[Data listing]
• • • • •

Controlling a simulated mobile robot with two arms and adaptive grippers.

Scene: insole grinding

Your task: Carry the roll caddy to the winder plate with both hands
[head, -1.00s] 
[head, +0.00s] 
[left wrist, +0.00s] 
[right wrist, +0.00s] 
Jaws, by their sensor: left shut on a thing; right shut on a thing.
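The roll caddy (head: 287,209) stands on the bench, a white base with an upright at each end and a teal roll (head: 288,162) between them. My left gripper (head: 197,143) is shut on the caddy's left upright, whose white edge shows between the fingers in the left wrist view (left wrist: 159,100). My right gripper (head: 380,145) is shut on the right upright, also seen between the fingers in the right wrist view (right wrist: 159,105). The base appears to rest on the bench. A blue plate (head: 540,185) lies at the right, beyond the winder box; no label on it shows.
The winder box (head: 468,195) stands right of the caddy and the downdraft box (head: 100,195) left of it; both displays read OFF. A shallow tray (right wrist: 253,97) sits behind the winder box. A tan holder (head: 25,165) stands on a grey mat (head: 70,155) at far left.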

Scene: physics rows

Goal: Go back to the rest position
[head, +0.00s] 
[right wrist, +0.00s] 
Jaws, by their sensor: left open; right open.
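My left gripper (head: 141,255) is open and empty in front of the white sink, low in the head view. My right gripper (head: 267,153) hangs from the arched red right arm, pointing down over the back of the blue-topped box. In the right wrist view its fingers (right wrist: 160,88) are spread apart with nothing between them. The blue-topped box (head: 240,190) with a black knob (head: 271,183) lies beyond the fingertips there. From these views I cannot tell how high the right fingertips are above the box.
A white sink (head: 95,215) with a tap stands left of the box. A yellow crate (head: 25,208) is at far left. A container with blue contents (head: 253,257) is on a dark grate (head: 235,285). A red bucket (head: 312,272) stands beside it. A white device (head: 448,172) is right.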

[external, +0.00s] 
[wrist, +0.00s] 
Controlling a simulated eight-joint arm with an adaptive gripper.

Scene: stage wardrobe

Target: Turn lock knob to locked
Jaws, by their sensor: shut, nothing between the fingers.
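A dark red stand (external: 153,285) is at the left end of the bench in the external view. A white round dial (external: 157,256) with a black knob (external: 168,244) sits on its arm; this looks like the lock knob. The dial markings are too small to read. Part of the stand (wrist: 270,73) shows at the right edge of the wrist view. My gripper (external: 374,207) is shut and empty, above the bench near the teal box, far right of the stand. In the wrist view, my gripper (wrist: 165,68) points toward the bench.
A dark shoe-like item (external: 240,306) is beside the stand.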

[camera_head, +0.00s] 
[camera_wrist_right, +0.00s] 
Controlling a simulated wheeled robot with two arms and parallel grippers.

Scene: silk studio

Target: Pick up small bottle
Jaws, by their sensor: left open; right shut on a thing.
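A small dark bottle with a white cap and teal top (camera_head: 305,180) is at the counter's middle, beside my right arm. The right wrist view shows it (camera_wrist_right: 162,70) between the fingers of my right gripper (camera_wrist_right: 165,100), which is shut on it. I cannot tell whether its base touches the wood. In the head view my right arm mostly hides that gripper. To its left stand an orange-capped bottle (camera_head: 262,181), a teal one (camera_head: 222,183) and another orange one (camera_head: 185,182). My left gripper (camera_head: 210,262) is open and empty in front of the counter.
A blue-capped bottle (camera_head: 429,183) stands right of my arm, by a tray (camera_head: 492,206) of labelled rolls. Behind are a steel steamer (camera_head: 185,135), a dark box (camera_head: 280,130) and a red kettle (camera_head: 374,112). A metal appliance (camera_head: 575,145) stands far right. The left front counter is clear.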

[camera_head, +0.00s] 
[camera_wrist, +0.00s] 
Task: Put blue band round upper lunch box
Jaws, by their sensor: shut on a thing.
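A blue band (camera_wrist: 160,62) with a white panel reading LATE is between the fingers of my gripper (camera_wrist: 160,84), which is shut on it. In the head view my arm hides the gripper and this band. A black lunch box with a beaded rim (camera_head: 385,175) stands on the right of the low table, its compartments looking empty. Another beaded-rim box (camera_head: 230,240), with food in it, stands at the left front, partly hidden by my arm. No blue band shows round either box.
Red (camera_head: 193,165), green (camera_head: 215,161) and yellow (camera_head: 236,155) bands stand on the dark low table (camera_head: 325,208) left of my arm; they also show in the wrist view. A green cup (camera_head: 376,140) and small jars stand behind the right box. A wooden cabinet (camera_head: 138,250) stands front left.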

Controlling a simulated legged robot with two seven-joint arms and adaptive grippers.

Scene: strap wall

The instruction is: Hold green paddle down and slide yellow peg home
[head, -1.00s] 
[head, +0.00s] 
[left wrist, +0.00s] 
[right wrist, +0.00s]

• • • • •

Reproduce all the records precisely.

Controlling a simulated mobile robot with two arms and adaptive grippers.

Scene: insole grinding

Your task: Carry the roll caddy to the winder plate with both hands
[head, -1.00s] 
[head, +0.00s] 
[left wrist, +0.00s] 
[right wrist, +0.00s] 
Jaws, by their sensor: left shut on a thing; right shut on a thing.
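The roll caddy (head: 287,209) stands on the bench, a white base with an upright at each end and a teal roll (head: 288,162) between them. My left gripper (head: 197,143) is shut on the caddy's left upright, whose white edge shows between the fingers in the left wrist view (left wrist: 159,100). My right gripper (head: 380,145) is shut on the right upright, also seen between the fingers in the right wrist view (right wrist: 159,105). The base appears to rest on the bench. A blue plate (head: 540,185) lies at the right, beyond the winder box; no label on it shows.
The winder box (head: 468,195) stands right of the caddy and the downdraft box (head: 100,195) left of it; both displays read OFF. A shallow tray (right wrist: 253,97) sits behind the winder box. A tan holder (head: 25,165) stands on a grey mat (head: 70,155) at far left.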

Scene: physics rows

Goal: Go back to the rest position
[head, +0.00s] 
[right wrist, +0.00s] 
Jaws, by their sensor: left open; right open.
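My left gripper (head: 141,255) is open and empty in front of the white sink, low in the head view. My right gripper (head: 267,153) hangs from the arched red right arm, pointing down over the back of the blue-topped box. In the right wrist view its fingers (right wrist: 160,88) are spread apart with nothing between them. The blue-topped box (head: 240,190) with a black knob (head: 271,183) lies beyond the fingertips there. From these views I cannot tell how high the right fingertips are above the box.
A white sink (head: 95,215) with a tap stands left of the box. A yellow crate (head: 25,208) is at far left. A container with blue contents (head: 253,257) is on a dark grate (head: 235,285). A red bucket (head: 312,272) stands beside it. A white device (head: 448,172) is right.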

[external, +0.00s] 
[wrist, +0.00s] 
Controlling a simulated eight-joint arm with an adaptive gripper.

Scene: stage wardrobe

Target: Turn lock knob to locked
Jaws, by their sensor: shut, nothing between the fingers.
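A dark red stand (external: 153,285) is at the left end of the bench in the external view. A white round dial (external: 157,256) with a black knob (external: 168,244) sits on its arm; this looks like the lock knob. The dial markings are too small to read. Part of the stand (wrist: 270,73) shows at the right edge of the wrist view. My gripper (external: 374,207) is shut and empty, above the bench near the teal box, far right of the stand. In the wrist view, my gripper (wrist: 165,68) points toward the bench.
A dark shoe-like item (external: 240,306) is beside the stand.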

[camera_head, +0.00s] 
[camera_wrist_right, +0.00s] 
Controlling a simulated wheeled robot with two arms and parallel grippers.

Scene: silk studio

Target: Pick up small bottle
Jaws, by their sensor: left open; right shut on a thing.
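A small dark bottle with a white cap and teal top (camera_head: 305,180) is at the counter's middle, beside my right arm. The right wrist view shows it (camera_wrist_right: 162,70) between the fingers of my right gripper (camera_wrist_right: 165,100), which is shut on it. I cannot tell whether its base touches the wood. In the head view my right arm mostly hides that gripper. To its left stand an orange-capped bottle (camera_head: 262,181), a teal one (camera_head: 222,183) and another orange one (camera_head: 185,182). My left gripper (camera_head: 210,262) is open and empty in front of the counter.
A blue-capped bottle (camera_head: 429,183) stands right of my arm, by a tray (camera_head: 492,206) of labelled rolls. Behind are a steel steamer (camera_head: 185,135), a dark box (camera_head: 280,130) and a red kettle (camera_head: 374,112). A metal appliance (camera_head: 575,145) stands far right. The left front counter is clear.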

[camera_head, +0.00s] 
[camera_wrist, +0.00s] 
Task: Put blue band round upper lunch box
Jaws, by their sensor: shut on a thing.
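A blue band (camera_wrist: 160,62) with a white panel reading LATE is between the fingers of my gripper (camera_wrist: 160,84), which is shut on it. In the head view my arm hides the gripper and this band. A black lunch box with a beaded rim (camera_head: 385,175) stands on the right of the low table, its compartments looking empty. Another beaded-rim box (camera_head: 230,240), with food in it, stands at the left front, partly hidden by my arm. No blue band shows round either box.
Red (camera_head: 193,165), green (camera_head: 215,161) and yellow (camera_head: 236,155) bands stand on the dark low table (camera_head: 325,208) left of my arm; they also show in the wrist view. A green cup (camera_head: 376,140) and small jars stand behind the right box. A wooden cabinet (camera_head: 138,250) stands front left.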

Controlling a simulated legged robot with two seven-joint arms and adaptive grippers.

Scene: strap wall

The instruction is: Hold green paddle down and slide yellow peg home
[head, -1.00s] 
[head, +0.00s] 
[left wrist, +0.00s] 
[right wrist, +0.00s]

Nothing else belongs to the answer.